Qual è infine lo sguardo di sollecitudine che deve essere proprio del Dirigente scolastico, allora? Ho molto apprezzato la lettura fornita dal prof. Delfino, che ha presentato la sollecitudine quale tensione, da parte di chi ‘dirige’ una scuola, volta a rendere coloro i quali collaborano all’impresa educativa consapevoli del loro ruolo culturale. Di conseguenza mi viene da dire che, in presenza di docenti che siano consapevoli di ciò, anche gli studenti non potranno non esserlo.
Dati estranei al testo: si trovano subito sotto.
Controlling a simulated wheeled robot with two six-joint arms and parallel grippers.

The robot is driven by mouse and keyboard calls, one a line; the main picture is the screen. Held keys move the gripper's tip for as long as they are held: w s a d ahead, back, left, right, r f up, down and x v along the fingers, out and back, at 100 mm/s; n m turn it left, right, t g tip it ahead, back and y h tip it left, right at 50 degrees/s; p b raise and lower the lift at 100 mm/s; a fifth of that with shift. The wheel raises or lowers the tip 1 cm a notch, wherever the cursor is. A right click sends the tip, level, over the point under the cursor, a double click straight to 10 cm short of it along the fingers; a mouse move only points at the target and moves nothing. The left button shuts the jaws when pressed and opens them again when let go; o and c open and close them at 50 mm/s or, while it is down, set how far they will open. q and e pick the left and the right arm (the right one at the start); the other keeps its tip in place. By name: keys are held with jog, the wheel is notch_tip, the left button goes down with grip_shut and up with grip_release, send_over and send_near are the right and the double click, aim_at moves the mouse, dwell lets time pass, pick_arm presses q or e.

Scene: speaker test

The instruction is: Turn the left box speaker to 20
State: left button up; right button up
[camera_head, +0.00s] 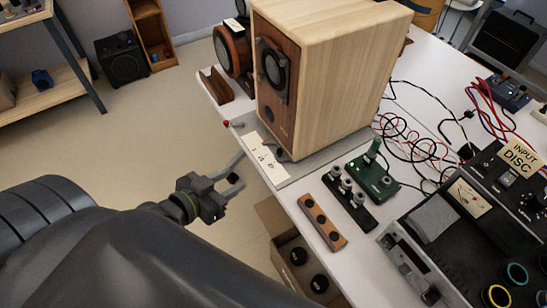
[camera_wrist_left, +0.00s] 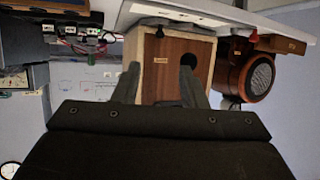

Anche del nostro ruolo culturale (che è molto più della somma delle specifiche competenze che possiamo avere acquisito negli anni e durante le formazioni alle quali abbiamo partecipato) spesso ho scritto in questo luogo - che vuole essere di lenta e condivisa riflessione e non di distribuzione di strategie pronte all’uso! - nel quale adesso ti trovi.
Paragono le parole ascoltate sabato con quanto leggo in Studiare per amore, di Nicola Gardini:
«Quando studiamo, stiamo addosso alla cosa; non ce la togliamo mai dalla testa. Lo studio è brama di possesso; pretende che la cosa diventi completamente nostra. La vogliamo capire, contenere, assorbire, e al tempo stesso vogliamo che ci capisca, ci contenga, ci assorba»
Che meraviglia quello “stare addosso alla cosa” che comunichiamo (anzi, meglio, che testimoniamo) ai nostri studenti; una contiguità con la realtà che diventa desiderio di possederla e insieme certezza di vedercela sempre sfuggire dalle mani. Una certezza che, però, non viene vissuta nella rassegnazione e nell’ira, ma - vedi sopra - nell’incanto del problema.